The Cost Plus loss amounted to 12 cents per share and compared with net income of 300,000, or a penny per diluted share, in the third quarter last year. Net sales increased to $200.7 million from $190.4 million last year, but the same store sales loss compared to an increase of half a percentage point last year.

The company’s comp store sales were “negatively affected by weak customer traffic-and our decision not to repeat significant promotional activity of last year at this time,” Barry Feld, president and CEO, said during the conference call.
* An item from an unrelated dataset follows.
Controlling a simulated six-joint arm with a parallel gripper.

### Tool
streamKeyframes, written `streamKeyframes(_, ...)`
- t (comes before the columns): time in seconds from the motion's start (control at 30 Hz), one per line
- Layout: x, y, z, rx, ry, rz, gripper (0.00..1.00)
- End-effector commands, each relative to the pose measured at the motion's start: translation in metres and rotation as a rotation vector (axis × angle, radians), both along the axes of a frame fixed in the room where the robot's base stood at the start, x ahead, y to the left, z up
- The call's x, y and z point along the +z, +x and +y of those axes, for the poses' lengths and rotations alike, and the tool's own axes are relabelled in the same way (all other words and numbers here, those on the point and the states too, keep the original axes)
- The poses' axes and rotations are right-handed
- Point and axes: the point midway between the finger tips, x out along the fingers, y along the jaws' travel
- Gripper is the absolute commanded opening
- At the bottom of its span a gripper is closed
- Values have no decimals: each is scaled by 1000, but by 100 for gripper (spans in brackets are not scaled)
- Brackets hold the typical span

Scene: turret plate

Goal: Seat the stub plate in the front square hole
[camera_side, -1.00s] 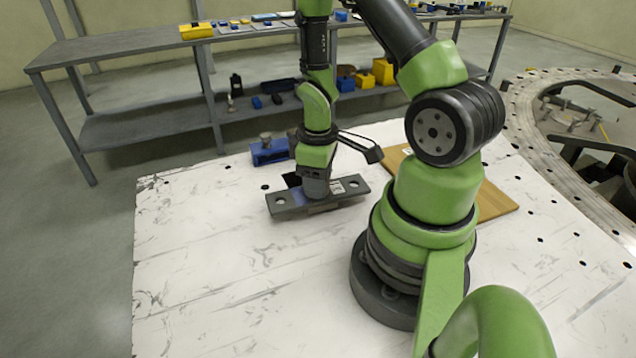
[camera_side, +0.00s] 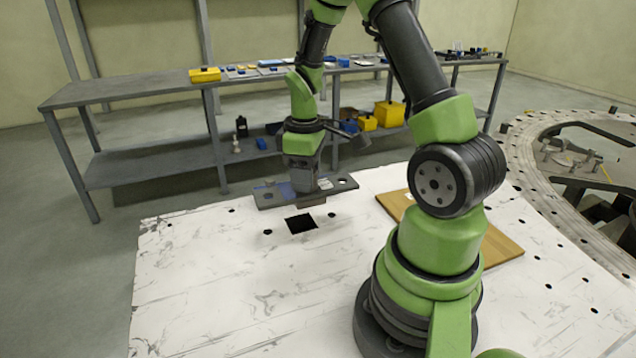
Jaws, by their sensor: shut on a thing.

Feld called the traffic shortfall “the only substantive reason for our earnings miss,” although he allowed that rising gasoline prices and “other macro economic factors” played smaller roles.

Cost Plus will now focus on establishing positive same-store sales trends, Feld said, although he added that, “This does not mean that we will need to have a program of deeply discounted products as the only means to drive traffic to our stores. What it does mean, however, is that in what Feld called “the relatively tough economic environment we find ourselves in,” Cost Plus needs to reach customers and prospective customers with the message that the company’s stores offer value.

One change for Cost Plus will be a new run of TV advertising in eastern markets. Feld said in the conference call that although Cost Plus is a household name on the West Coast, the company is less well known on the East Coast.

“We have adjusted our fourth-quarter advertising to include, for the first time, television that will be both a brand-building tool for us and will also include holiday-specific ads with product information,” Feld said. This contrasts with the company’s previous strategy of relying primarily on newspaper advertising and inserts.

“Although there is risk to this strategy, we saw from our first test of this approach this summer, that there is the potential to grow traffic and brand awareness at the same time,” Feld said. Cost Plus, which opened 11 new stores in the quarter, finished the third quarter with 262 locations in 32 states, compared with 237 stores in 30 states at the same time last year.